> [Task]: Write out the material exactly, leaving every picture behind.

--- Start ---

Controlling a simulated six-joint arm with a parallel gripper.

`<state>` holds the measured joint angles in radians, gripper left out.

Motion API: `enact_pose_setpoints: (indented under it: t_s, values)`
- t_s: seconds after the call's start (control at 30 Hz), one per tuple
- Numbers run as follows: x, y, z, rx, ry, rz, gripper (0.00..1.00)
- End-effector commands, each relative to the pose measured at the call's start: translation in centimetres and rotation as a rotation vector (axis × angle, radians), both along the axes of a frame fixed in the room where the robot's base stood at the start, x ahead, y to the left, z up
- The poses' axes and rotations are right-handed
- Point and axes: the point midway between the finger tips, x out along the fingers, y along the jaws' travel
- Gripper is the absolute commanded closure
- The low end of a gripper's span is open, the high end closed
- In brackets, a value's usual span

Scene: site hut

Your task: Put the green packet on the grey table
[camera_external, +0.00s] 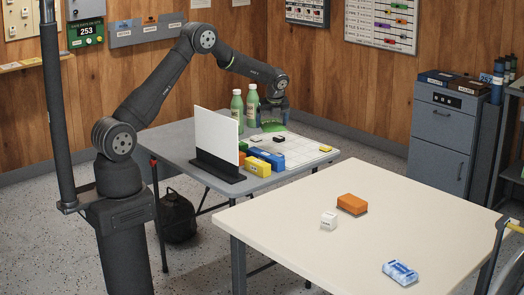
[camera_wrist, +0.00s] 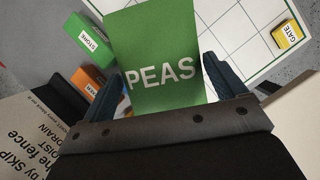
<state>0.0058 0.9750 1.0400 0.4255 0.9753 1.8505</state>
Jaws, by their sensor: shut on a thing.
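The green packet (camera_wrist: 152,45), marked PEAS, is between the two fingers of my gripper (camera_wrist: 168,80) in the wrist view. My gripper is shut on it. In the external view the packet (camera_external: 273,127) shows as a small green shape under my gripper (camera_external: 273,112), at the far side of the grey table (camera_external: 178,146). It is over or at the white gridded sheet; I cannot tell whether it touches. The packet's near end is hidden by my gripper in the wrist view.
Two green bottles (camera_external: 252,106) stand close left of my gripper. A white upright panel (camera_external: 216,135), coloured blocks (camera_external: 258,167) and a white gridded sheet (camera_external: 300,150) are on the grey table. The cream table (camera_external: 300,225) in front holds an orange block, a white cube and a blue-white packet.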

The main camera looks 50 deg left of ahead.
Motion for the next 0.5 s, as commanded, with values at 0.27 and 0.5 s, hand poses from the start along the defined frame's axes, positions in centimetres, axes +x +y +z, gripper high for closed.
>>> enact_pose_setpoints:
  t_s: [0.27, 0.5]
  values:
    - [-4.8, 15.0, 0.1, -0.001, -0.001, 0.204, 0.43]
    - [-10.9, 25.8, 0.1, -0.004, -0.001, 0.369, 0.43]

--- End ---

> [Answer to the exercise]:
Controlling a simulated six-joint arm with a parallel gripper.

`<state>` holds the measured joint angles in radians, gripper left out.

Motion API: `enact_pose_setpoints: (indented under it: t_s, values)`
- t_s: seconds after the call's start (control at 30 Hz), one per tuple
- Numbers run as follows: x, y, z, rx, ry, rz, gripper (0.00..1.00)
- End-effector commands, each relative to the pose measured at the call's start: translation in centimetres and rotation as a rotation vector (axis × angle, radians), both along the axes of a frame fixed in the room where the robot's base stood at the start, x ahead, y to the left, z up
- The poses' axes and rotations are right-handed
- Point and axes: the point midway between the finger tips, x out along the fingers, y along the jaws' travel
- Gripper is the absolute commanded closure
- The low end of a gripper's span is open, the high end closed
- In brackets, a value's usual span

Scene: site hut

Your task: Put the green packet on the grey table
[camera_external, +0.00s] 
[camera_wrist, +0.00s] 
<state>0.0058 0.9750 1.0400 0.4255 0.9753 1.8505</state>
Jaws, by their sensor: shut on a thing.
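The green packet (camera_wrist: 152,45), marked PEAS, is between the two fingers of my gripper (camera_wrist: 168,80) in the wrist view. My gripper is shut on it. In the external view the packet (camera_external: 273,127) shows as a small green shape under my gripper (camera_external: 273,112), at the far side of the grey table (camera_external: 178,146). It is over or at the white gridded sheet; I cannot tell whether it touches. The packet's near end is hidden by my gripper in the wrist view.
Two green bottles (camera_external: 252,106) stand close left of my gripper. A white upright panel (camera_external: 216,135), coloured blocks (camera_external: 258,167) and a white gridded sheet (camera_external: 300,150) are on the grey table. The cream table (camera_external: 300,225) in front holds an orange block, a white cube and a blue-white packet.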

The main camera looks 50 deg left of ahead.
Motion for the next 0.5 s, as commanded, with values at 0.27 and 0.5 s, hand poses from the start along the defined frame's axes, positions in centimetres, axes +x +y +z, gripper high for closed.
>>> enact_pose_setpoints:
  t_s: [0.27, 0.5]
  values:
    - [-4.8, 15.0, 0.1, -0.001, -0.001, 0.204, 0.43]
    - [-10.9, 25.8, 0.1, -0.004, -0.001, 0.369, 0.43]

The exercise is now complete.